### Records to use

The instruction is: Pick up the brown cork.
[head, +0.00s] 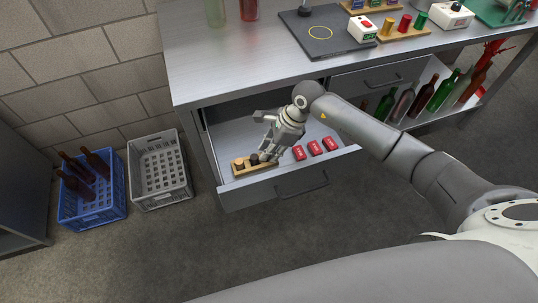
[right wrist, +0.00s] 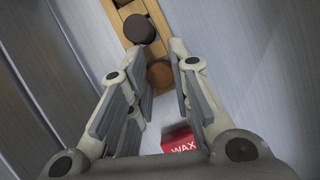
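A small wooden rack (head: 254,170) with corks lies in the open drawer; it also shows in the right wrist view (right wrist: 156,12). A brown cork (right wrist: 160,75) sits at its near end in the right wrist view, between the open fingers of my right gripper (right wrist: 162,55). A darker cork (right wrist: 139,29) stands beside it, just beyond the fingertips. In the head view my right gripper (head: 270,150) is low over the rack's right end and largely hides the brown cork. I cannot tell whether the fingers touch it. My left gripper is out of view.
Several red wax blocks (head: 315,147) lie in the drawer to the right of the rack. The drawer front (head: 290,180) and the workbench top (head: 240,65) lie close around my arm. A grey crate (head: 160,200) and a blue crate (head: 92,213) stand on the floor at left.

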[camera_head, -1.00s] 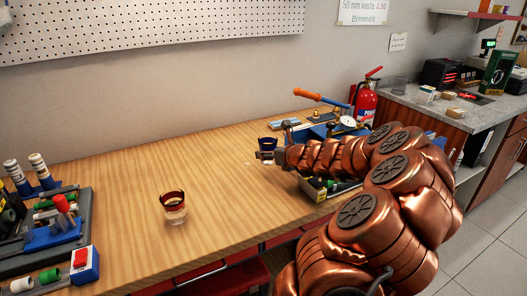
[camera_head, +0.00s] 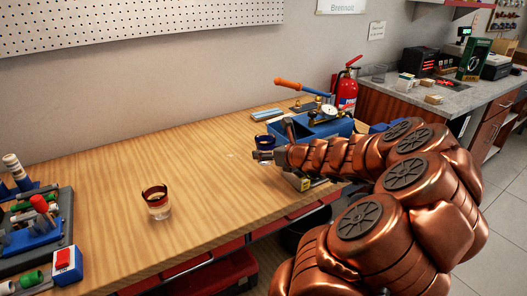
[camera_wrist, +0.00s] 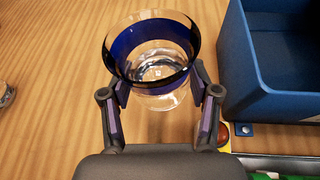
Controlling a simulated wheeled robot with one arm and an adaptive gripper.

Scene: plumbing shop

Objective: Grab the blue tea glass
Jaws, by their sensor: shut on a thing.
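The blue tea glass (camera_wrist: 152,60) is clear with a dark blue band at its rim. In the wrist view it sits between the two fingers of my gripper (camera_wrist: 160,100), which is shut on it. In the head view the glass (camera_head: 265,141) shows at the tip of my arm, and my gripper (camera_head: 264,155) partly hides it. I cannot tell whether its base touches the wooden table. A second tea glass with a dark red band (camera_head: 157,202) stands upright on the table at the left, apart from my gripper.
A blue bin (camera_wrist: 275,65) stands close to the right of the held glass. A tool tray (camera_head: 62,215) fills the left end. The wooden table (camera_head: 205,170) is clear in the middle.

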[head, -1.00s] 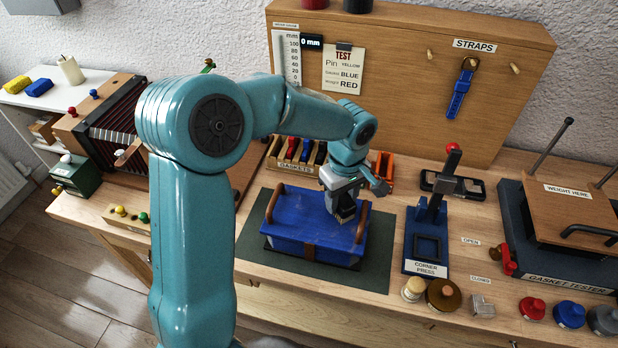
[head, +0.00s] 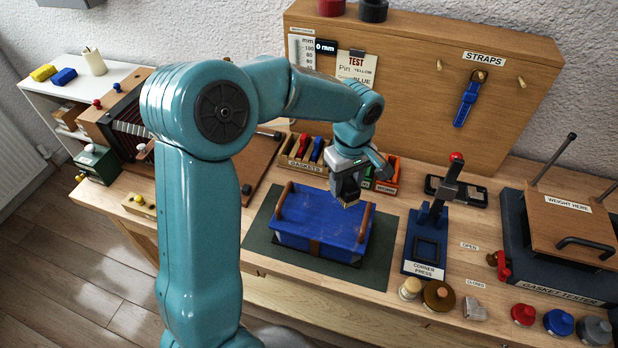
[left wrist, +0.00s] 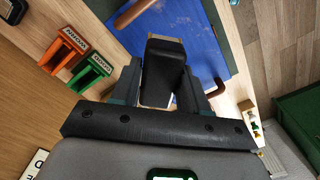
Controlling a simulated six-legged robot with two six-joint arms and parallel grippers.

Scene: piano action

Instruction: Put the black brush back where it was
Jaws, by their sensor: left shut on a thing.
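My left gripper (head: 347,181) is shut on the black brush (left wrist: 165,72). In the head view the brush shows only as a small dark block with a pale lower edge under the jaws. In the left wrist view it sits between both fingers (left wrist: 163,88), its pale bristle edge pointing away from the gripper. The gripper is over the far right part of a blue case (head: 315,220) with wooden handles. The brush looks a little above the case lid, though the exact gap cannot be told. My right gripper is not in view.
The case lies on a dark green mat (head: 376,262). Behind it stand a gaskets tray (head: 290,158) and an orange rack (head: 388,182) beside a green one (left wrist: 88,73). A corner press (head: 425,255) stands right of the mat. A wooden board (head: 410,75) rises at the back.

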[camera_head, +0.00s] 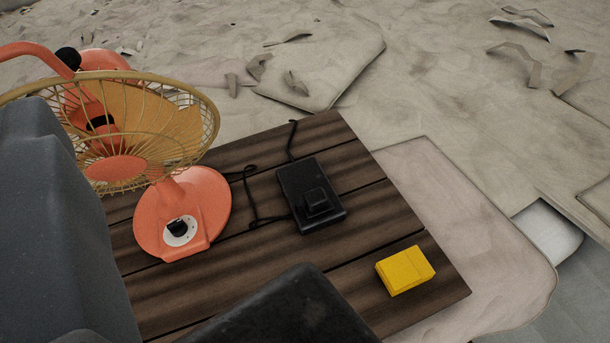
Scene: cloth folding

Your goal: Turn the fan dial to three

######

Exactly as written, repeat the lines from the beginning of the entries up to and including the line with "Objective: Grab the blue tea glass", but not the pictures.

Exercise answer >>
The instruction is: Pick up the brown cork.
[head, +0.00s] 
[right wrist, +0.00s] 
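A small wooden rack (head: 254,170) with corks lies in the open drawer; it also shows in the right wrist view (right wrist: 156,12). A brown cork (right wrist: 160,75) sits at its near end in the right wrist view, between the open fingers of my right gripper (right wrist: 162,55). A darker cork (right wrist: 139,29) stands beside it, just beyond the fingertips. In the head view my right gripper (head: 270,150) is low over the rack's right end and largely hides the brown cork. I cannot tell whether the fingers touch it. My left gripper is out of view.
Several red wax blocks (head: 315,147) lie in the drawer to the right of the rack. The drawer front (head: 290,180) and the workbench top (head: 240,65) lie close around my arm. A grey crate (head: 160,200) and a blue crate (head: 92,213) stand on the floor at left.

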[camera_head, -1.00s] 
[camera_head, +0.00s] 
[camera_wrist, +0.00s] 
Controlling a simulated wheeled robot with one arm and an adaptive gripper.

Scene: plumbing shop

Objective: Grab the blue tea glass

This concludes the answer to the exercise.